WHAT THE TASK ASKS:
Repeat all of the material below exactly as written, images excluded.

DATASET SECTION:

------------------------

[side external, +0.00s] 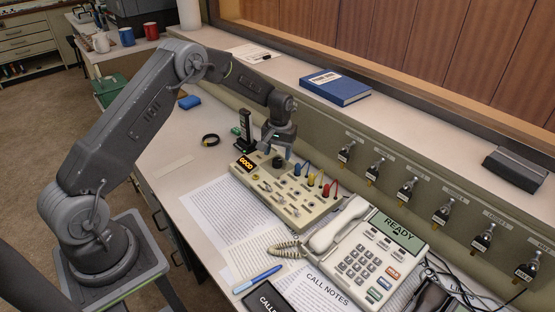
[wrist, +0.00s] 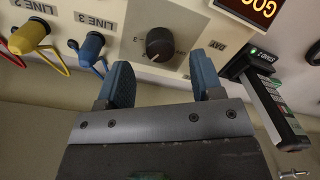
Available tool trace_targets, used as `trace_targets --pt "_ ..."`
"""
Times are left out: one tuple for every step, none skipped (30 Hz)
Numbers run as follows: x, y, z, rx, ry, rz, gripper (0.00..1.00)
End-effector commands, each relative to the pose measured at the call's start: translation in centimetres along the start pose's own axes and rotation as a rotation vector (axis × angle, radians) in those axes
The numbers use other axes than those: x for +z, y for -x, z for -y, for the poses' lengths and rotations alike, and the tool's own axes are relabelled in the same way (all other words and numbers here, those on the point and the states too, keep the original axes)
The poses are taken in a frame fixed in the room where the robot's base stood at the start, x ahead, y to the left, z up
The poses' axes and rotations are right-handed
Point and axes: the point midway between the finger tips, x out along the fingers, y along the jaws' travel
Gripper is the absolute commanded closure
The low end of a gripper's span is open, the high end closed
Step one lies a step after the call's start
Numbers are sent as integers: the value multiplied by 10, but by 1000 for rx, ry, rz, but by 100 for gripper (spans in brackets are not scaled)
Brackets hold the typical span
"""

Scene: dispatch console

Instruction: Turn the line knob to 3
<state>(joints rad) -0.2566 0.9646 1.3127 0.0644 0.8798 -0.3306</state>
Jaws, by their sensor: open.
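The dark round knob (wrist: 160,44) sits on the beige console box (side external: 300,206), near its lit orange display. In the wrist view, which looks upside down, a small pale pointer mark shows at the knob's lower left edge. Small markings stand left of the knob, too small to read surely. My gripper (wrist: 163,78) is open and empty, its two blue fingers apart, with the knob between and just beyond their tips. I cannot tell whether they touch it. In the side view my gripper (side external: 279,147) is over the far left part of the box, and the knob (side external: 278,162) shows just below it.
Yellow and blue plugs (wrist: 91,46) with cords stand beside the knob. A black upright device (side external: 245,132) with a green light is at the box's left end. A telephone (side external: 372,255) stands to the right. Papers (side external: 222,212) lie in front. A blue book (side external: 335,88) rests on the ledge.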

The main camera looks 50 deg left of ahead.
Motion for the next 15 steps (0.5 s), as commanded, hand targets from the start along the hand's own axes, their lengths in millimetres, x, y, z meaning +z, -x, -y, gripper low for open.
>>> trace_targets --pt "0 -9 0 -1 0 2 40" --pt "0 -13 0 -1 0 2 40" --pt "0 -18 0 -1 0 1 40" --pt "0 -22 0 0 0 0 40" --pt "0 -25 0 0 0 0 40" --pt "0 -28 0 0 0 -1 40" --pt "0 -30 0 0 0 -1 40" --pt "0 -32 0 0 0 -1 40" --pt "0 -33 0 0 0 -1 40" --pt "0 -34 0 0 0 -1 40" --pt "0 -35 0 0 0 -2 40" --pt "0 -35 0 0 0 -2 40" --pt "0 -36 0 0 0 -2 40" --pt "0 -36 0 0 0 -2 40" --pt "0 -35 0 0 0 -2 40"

------------------------

EXERCISE RESULT:
[side external, +0.00s] 
[wrist, +0.00s] 
Available tool trace_targets, used as `trace_targets --pt "_ ..."`
"""
Times are left out: one tuple for every step, none skipped (30 Hz)
Numbers run as follows: x, y, z, rx, ry, rz, gripper (0.00..1.00)
End-effector commands, each relative to the pose measured at the call's start: translation in centimetres along the start pose's own axes and rotation as a rotation vector (axis × angle, radians) in those axes
The numbers use other axes than those: x for +z, y for -x, z for -y, for the poses' lengths and rotations alike, and the tool's own axes are relabelled in the same way (all other words and numbers here, those on the point and the states too, keep the original axes)
The poses are taken in a frame fixed in the room where the robot's base stood at the start, x ahead, y to the left, z up
The poses' axes and rotations are right-handed
Point and axes: the point midway between the finger tips, x out along the fingers, y along the jaws' travel
Gripper is the absolute commanded closure
The low end of a gripper's span is open, the high end closed
Step one lies a step after the call's start
Numbers are sent as integers: the value multiplied by 10, but by 1000 for rx, ry, rz, but by 100 for gripper (spans in brackets are not scaled)
Brackets hold the typical span
"""

Scene: dispatch console

Instruction: Turn the line knob to 3
<state>(joints rad) -0.2566 0.9646 1.3127 0.0644 0.8798 -0.3306</state>
Jaws, by their sensor: open.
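The dark round knob (wrist: 160,44) sits on the beige console box (side external: 300,206), near its lit orange display. In the wrist view, which looks upside down, a small pale pointer mark shows at the knob's lower left edge. Small markings stand left of the knob, too small to read surely. My gripper (wrist: 163,78) is open and empty, its two blue fingers apart, with the knob between and just beyond their tips. I cannot tell whether they touch it. In the side view my gripper (side external: 279,147) is over the far left part of the box, and the knob (side external: 278,162) shows just below it.
Yellow and blue plugs (wrist: 91,46) with cords stand beside the knob. A black upright device (side external: 245,132) with a green light is at the box's left end. A telephone (side external: 372,255) stands to the right. Papers (side external: 222,212) lie in front. A blue book (side external: 335,88) rests on the ledge.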

The main camera looks 50 deg left of ahead.
Motion for the next 15 steps (0.5 s), as commanded, hand targets from the start along the hand's own axes, their lengths in millimetres, x, y, z meaning +z, -x, -y, gripper low for open.
>>> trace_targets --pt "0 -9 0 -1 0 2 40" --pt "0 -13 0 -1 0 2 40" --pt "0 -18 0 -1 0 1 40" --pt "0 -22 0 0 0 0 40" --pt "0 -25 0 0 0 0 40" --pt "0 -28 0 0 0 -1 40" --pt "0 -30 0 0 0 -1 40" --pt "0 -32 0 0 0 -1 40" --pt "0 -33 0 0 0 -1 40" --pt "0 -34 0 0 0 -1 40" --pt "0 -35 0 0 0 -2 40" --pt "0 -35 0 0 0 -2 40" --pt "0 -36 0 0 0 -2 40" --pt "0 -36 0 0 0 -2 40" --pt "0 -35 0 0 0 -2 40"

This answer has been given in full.